» Short exercise
Identify the lines that contain the word "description" and copy each one.
____________
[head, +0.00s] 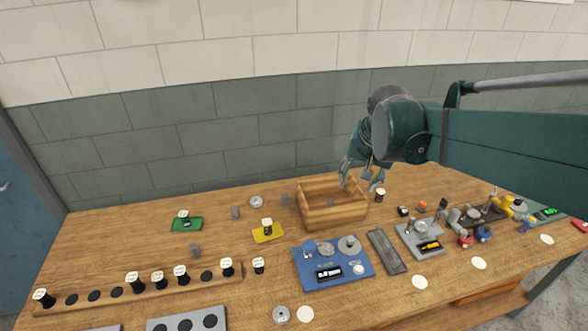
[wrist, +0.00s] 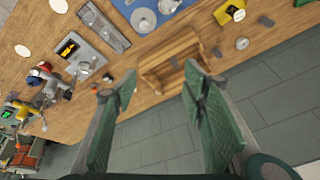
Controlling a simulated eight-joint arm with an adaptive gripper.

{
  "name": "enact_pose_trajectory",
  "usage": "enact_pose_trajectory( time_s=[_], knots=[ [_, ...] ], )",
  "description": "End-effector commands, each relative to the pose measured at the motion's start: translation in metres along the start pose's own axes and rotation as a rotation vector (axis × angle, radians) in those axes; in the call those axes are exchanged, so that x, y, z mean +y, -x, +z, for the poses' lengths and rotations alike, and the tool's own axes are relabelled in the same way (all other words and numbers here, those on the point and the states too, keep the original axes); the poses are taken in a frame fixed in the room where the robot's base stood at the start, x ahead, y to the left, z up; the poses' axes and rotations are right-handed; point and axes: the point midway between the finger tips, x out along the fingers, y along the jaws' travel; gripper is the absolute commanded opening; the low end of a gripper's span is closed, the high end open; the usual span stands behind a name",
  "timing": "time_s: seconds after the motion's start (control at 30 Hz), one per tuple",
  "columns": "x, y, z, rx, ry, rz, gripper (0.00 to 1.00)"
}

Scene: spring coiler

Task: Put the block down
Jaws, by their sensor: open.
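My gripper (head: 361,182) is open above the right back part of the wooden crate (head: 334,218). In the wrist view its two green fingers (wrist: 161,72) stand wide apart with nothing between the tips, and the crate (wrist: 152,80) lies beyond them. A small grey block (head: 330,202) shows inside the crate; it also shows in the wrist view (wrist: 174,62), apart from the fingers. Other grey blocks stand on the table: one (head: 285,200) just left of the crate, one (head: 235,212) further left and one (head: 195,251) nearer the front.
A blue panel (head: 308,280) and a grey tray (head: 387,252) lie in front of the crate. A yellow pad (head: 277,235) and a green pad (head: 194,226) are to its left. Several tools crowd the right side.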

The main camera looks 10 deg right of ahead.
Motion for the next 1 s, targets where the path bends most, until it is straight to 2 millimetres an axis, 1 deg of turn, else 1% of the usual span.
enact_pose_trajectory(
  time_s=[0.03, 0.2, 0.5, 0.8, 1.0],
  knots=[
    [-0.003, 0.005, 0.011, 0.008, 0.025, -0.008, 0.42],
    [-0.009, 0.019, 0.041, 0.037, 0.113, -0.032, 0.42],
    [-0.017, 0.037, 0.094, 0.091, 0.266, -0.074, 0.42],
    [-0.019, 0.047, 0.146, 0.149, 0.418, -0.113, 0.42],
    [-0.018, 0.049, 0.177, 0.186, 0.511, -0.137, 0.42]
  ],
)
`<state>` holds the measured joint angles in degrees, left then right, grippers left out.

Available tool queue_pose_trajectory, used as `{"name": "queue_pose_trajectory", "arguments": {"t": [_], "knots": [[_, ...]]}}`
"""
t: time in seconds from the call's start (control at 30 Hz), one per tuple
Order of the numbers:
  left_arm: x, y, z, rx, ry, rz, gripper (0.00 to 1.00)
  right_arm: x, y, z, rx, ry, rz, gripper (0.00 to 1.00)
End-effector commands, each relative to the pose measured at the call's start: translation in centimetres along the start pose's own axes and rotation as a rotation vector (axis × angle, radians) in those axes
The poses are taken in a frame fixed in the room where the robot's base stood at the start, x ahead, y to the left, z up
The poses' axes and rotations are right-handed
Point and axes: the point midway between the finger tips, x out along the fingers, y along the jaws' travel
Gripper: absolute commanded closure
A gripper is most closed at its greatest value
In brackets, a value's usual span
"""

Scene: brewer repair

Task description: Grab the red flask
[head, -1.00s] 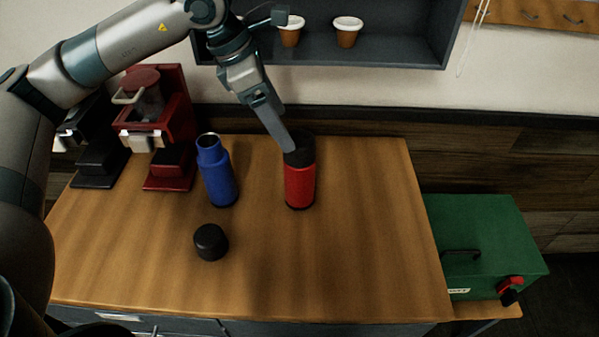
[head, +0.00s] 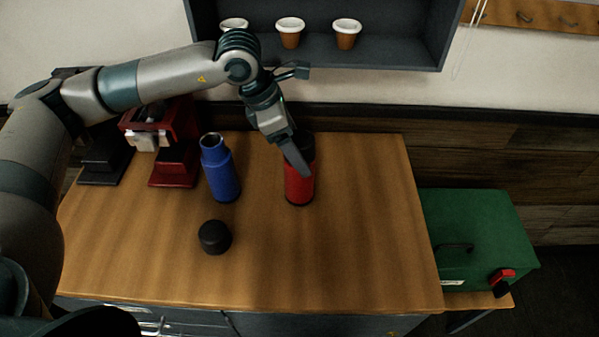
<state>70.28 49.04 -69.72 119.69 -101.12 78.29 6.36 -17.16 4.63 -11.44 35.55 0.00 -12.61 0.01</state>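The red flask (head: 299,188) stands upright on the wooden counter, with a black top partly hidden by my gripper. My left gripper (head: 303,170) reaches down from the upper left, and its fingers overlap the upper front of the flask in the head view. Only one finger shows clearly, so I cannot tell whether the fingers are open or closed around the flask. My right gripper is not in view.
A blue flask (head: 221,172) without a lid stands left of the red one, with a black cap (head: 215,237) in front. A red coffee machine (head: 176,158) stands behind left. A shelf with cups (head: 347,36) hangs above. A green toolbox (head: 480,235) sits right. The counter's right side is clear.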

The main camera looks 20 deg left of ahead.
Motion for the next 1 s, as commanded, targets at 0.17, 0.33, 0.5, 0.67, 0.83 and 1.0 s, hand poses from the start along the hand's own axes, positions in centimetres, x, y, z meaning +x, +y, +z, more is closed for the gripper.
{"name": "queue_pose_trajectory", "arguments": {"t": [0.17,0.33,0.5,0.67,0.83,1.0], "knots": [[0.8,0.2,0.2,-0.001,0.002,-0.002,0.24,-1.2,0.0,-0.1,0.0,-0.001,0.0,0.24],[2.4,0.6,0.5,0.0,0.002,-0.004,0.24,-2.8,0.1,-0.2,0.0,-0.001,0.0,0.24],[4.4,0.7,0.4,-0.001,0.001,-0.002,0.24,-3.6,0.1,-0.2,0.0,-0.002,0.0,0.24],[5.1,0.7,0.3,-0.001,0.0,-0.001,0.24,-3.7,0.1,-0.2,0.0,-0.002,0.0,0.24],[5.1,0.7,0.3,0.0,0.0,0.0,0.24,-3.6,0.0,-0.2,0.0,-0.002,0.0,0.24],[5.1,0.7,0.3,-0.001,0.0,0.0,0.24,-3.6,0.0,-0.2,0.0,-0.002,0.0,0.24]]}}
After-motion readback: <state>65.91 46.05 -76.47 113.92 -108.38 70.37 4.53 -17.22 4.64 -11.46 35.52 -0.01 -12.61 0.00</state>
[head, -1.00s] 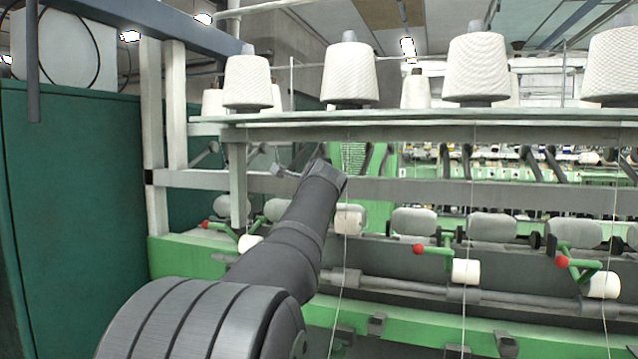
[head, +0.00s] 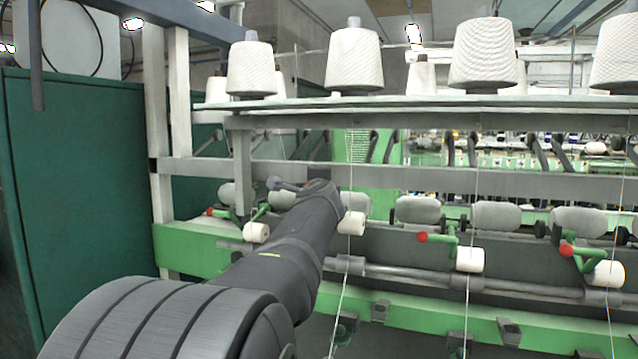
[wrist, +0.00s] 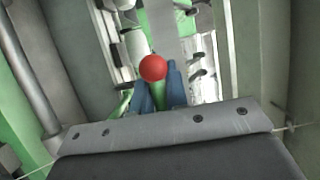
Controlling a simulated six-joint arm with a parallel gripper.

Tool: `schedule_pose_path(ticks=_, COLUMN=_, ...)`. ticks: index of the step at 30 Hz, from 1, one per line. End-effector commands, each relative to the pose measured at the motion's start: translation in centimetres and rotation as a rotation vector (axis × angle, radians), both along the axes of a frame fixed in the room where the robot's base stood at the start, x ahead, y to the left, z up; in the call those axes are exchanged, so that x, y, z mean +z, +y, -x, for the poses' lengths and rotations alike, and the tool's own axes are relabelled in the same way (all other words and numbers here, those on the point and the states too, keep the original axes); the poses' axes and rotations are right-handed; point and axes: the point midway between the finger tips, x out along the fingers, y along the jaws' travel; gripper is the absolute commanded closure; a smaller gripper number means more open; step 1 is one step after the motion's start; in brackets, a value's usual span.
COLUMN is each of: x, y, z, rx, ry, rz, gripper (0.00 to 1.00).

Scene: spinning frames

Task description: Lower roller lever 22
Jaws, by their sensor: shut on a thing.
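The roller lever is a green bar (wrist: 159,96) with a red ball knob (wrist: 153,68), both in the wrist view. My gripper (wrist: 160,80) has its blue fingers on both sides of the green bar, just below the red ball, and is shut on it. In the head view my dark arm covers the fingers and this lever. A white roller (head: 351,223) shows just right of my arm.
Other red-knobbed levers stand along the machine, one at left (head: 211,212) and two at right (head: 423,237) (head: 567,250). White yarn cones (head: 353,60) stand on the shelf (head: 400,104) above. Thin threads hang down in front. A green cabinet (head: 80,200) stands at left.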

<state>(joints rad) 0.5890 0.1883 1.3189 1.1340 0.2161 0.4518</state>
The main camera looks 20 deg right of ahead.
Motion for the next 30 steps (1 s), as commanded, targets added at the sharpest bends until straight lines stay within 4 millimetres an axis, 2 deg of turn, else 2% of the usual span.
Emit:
____________
» Task result
  "description": "End-effector commands, each relative to the pose measured at the motion's start: translation in metres along the start pose's own axes and rotation as a rotation vector (axis × angle, radians) in those axes; in the call those axes are exchanged, so that x, y, z mean +y, -x, +z, for the poses' lengths and rotations alike, and the tool's own axes are relabelled in the same way (all other words and numbers here, those on the point and the states too, keep the original axes); the poses are taken in a frame fixed in the room where the robot's base stood at the start, x ahead, y to the left, z up; the poses' axes and rotations are right-handed; point and axes: the point midway between the finger tips, x out along the fingers, y along the jaws' travel; gripper is the absolute commanded opening; the low end of a gripper's span is closed, the high end open; the usual span stands behind a name",
Task description: Grab the red flask
Task description: Lower roller lever 22

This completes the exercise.